Professor Layton and the Azran Legacy uses the 3DS's features in an overall lovely way. First and foremost, the stereoscopic 3D effect is incredibly pronounced, and it makes the characters come out and at you in a most impressive display. The puzzle portions of the game themselves don't use 3D particularly well or at all, but the effect shines brightly everywhere else, especially a specific flight segment early on in the game.

The stylus can be sole method of controlling Azran Legacy, just like every other past entry. Whether it's moving a magnifying glass around the environment for investigation or for handwriting in numbers, the touch control aspect of the game works splendidly.

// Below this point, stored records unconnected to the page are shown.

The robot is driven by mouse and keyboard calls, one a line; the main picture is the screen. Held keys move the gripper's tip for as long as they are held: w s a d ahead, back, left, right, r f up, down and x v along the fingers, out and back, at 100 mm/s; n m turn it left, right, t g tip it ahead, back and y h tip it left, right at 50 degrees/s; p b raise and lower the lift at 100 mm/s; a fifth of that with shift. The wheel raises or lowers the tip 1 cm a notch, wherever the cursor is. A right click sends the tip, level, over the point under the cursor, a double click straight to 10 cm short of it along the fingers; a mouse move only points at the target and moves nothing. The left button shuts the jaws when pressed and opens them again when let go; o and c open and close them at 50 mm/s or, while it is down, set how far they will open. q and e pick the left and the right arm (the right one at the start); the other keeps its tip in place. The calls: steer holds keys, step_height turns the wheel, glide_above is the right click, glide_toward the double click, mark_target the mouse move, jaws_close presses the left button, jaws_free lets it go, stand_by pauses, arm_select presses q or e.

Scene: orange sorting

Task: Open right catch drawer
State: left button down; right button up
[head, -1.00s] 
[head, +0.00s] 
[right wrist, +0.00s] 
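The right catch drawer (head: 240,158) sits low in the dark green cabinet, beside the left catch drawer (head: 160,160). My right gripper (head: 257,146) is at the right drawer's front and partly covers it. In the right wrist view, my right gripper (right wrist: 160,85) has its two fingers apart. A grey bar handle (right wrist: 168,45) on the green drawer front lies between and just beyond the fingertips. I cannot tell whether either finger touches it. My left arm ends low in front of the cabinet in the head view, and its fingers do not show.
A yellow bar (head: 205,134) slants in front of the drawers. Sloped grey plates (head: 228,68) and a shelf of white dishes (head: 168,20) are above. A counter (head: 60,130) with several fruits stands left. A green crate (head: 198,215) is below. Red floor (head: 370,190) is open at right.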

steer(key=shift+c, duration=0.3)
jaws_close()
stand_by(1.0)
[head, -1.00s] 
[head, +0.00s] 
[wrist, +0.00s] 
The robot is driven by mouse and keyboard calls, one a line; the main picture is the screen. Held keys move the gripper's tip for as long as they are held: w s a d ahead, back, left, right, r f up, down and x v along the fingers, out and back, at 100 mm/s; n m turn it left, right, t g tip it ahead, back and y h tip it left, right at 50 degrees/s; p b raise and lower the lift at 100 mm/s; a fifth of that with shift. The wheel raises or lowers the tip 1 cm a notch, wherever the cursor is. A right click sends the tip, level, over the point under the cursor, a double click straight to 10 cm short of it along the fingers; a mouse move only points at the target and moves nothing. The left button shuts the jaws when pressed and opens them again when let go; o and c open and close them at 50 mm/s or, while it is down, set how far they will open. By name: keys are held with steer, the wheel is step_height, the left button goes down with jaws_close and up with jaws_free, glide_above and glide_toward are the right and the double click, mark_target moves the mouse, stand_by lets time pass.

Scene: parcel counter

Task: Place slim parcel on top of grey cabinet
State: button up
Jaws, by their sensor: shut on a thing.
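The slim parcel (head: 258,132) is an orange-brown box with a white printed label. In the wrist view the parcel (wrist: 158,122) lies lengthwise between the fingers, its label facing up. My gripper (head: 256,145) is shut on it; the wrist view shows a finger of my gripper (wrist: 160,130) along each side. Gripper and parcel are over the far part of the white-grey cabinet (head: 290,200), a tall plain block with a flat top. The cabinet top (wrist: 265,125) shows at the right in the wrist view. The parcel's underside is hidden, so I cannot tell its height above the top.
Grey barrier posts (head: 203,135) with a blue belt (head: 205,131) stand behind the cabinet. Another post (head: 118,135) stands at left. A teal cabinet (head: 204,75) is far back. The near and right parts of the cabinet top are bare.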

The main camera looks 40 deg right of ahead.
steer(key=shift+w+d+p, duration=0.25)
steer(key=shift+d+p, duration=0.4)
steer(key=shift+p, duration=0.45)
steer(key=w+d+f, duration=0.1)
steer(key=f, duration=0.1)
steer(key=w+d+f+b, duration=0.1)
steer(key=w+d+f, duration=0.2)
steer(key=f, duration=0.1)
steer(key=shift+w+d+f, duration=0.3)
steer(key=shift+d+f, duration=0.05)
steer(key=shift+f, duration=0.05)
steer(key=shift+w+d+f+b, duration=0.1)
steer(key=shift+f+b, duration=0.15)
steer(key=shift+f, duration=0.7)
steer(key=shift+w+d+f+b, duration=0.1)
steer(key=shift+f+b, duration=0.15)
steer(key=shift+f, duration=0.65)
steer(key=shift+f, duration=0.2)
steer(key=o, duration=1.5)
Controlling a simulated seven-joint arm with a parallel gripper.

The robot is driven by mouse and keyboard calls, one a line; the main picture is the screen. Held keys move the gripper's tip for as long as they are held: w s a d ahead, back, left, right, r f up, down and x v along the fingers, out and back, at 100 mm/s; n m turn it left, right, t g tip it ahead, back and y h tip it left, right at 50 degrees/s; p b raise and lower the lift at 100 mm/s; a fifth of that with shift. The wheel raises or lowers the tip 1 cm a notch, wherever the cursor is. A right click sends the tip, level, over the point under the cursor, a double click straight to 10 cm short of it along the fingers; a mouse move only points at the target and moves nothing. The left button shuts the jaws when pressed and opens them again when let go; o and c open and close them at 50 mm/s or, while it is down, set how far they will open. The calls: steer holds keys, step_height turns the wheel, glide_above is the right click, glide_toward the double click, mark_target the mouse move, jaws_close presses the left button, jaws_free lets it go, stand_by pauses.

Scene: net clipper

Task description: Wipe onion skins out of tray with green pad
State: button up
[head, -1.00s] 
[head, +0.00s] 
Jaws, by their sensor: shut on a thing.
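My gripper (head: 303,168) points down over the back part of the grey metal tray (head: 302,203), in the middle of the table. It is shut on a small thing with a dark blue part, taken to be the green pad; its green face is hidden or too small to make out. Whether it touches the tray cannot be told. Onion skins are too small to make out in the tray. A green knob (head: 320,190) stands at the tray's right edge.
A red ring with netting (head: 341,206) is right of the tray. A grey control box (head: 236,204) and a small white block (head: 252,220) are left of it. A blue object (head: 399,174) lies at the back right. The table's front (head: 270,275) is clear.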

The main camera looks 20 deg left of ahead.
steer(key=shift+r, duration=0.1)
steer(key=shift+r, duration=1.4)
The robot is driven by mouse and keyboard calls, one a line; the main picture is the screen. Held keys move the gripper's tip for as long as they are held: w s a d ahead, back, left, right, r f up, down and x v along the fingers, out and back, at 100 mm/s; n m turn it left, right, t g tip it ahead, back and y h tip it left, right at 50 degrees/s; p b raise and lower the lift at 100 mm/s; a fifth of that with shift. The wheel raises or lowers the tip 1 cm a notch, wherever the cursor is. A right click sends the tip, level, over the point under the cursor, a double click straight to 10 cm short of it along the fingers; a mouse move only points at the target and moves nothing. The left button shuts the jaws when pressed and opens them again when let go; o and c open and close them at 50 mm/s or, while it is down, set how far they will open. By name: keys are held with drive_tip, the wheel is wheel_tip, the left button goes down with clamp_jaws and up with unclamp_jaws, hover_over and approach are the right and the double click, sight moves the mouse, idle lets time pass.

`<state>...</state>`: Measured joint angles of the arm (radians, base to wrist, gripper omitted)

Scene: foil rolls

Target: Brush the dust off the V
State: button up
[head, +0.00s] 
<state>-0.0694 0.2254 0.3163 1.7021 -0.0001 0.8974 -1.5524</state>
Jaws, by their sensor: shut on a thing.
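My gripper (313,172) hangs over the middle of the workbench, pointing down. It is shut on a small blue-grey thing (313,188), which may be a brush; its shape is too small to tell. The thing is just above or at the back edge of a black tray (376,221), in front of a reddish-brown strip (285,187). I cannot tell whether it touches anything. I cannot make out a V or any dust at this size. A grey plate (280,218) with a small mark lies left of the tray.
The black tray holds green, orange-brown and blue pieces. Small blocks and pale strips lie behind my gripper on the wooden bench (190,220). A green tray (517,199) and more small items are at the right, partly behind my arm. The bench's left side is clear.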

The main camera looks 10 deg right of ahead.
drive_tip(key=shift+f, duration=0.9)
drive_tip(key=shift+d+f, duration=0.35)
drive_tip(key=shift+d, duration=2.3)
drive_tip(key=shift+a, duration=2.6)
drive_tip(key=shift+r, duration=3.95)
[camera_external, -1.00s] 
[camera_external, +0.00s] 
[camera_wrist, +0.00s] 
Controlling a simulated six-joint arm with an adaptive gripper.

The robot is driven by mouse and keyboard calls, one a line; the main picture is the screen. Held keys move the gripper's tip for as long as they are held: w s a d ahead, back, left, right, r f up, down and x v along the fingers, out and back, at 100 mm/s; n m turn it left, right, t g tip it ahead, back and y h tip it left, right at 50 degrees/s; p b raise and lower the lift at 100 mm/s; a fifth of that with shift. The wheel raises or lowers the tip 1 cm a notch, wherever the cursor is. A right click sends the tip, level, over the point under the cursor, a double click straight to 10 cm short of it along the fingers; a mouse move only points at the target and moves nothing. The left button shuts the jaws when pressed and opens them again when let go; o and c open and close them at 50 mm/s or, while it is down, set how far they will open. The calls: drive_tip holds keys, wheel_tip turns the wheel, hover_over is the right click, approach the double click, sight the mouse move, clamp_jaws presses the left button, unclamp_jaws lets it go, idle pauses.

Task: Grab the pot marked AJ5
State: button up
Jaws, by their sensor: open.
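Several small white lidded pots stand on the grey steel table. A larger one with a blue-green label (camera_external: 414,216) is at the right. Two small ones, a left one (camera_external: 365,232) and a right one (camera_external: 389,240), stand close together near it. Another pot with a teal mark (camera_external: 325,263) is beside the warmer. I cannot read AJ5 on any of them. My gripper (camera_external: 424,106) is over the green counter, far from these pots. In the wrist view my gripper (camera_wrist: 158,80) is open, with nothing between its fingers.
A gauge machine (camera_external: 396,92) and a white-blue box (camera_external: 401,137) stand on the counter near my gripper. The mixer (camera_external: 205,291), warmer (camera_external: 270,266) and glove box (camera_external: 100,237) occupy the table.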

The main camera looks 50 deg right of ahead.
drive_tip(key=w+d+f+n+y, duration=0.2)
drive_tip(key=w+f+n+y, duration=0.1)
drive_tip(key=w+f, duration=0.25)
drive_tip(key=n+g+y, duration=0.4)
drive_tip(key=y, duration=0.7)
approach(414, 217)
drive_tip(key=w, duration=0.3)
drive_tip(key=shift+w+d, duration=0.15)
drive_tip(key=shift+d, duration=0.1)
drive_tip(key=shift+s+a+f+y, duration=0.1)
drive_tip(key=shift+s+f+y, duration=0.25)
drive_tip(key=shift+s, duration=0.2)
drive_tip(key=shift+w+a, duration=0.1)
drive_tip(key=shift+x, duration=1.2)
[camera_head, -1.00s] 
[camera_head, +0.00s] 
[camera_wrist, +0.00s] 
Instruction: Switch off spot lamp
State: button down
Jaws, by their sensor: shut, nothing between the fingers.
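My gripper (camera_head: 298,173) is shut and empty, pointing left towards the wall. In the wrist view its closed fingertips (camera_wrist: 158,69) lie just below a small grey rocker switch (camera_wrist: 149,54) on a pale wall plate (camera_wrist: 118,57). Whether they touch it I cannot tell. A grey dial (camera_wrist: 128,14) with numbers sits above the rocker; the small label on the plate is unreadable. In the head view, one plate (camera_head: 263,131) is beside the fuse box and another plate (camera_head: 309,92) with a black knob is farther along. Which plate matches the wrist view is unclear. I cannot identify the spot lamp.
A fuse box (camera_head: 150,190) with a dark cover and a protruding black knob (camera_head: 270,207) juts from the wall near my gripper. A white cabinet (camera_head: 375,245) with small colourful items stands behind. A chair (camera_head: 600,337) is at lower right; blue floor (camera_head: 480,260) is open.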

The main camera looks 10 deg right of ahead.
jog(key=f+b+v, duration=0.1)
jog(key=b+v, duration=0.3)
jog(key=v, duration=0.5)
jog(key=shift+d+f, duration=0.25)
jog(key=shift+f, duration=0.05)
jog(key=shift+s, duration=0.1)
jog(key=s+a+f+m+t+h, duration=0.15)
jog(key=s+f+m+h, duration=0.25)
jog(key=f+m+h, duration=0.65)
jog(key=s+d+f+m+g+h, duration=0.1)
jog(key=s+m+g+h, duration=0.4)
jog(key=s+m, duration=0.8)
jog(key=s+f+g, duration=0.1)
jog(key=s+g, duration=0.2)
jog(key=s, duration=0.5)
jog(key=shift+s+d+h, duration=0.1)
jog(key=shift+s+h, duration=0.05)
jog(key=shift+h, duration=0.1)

Funny and charming characters
both new and returning greet players.
StreetPass is also featured in Azran Legacy, offering treasure hunts. Through coming across various items and objects within the backgrounds of areas, players can come up with a list for other players to find. Successful treasure hunts reward players with cool 3D dioramas, objects, and more that I won't spoil as much as I have already.

Playing through Professor Layton and the Azran Legacy feels like a wonderful interactive storybook. The polish is beyond compare, the illustrations and attention to detail are amazing, and the various intricacies from little eccentricities in character movement to the way characters speak is phenomenal. Sure, the designers could have called it a day and phoned it in on puzzle pages, but even these feature stunning polish and details, such as cute animations and little humorous effects.

For a final entry in the franchise, Professor Layton and the Azran Legacy continues the impeccable quality and standards of the series. It won't leave as big an impression as the stupendous Unwound Future, but it will get you a bit teary eyed as you bid farewell to the wonderful world and cast of characters that the Professor Layton series possessed. Housing an immense number of entertaining puzzles and side content, Professor Layton's last full-length adventure is one worth experiencing. Take your final bow, Professor Hershel Layton. You have most certainly deserved it.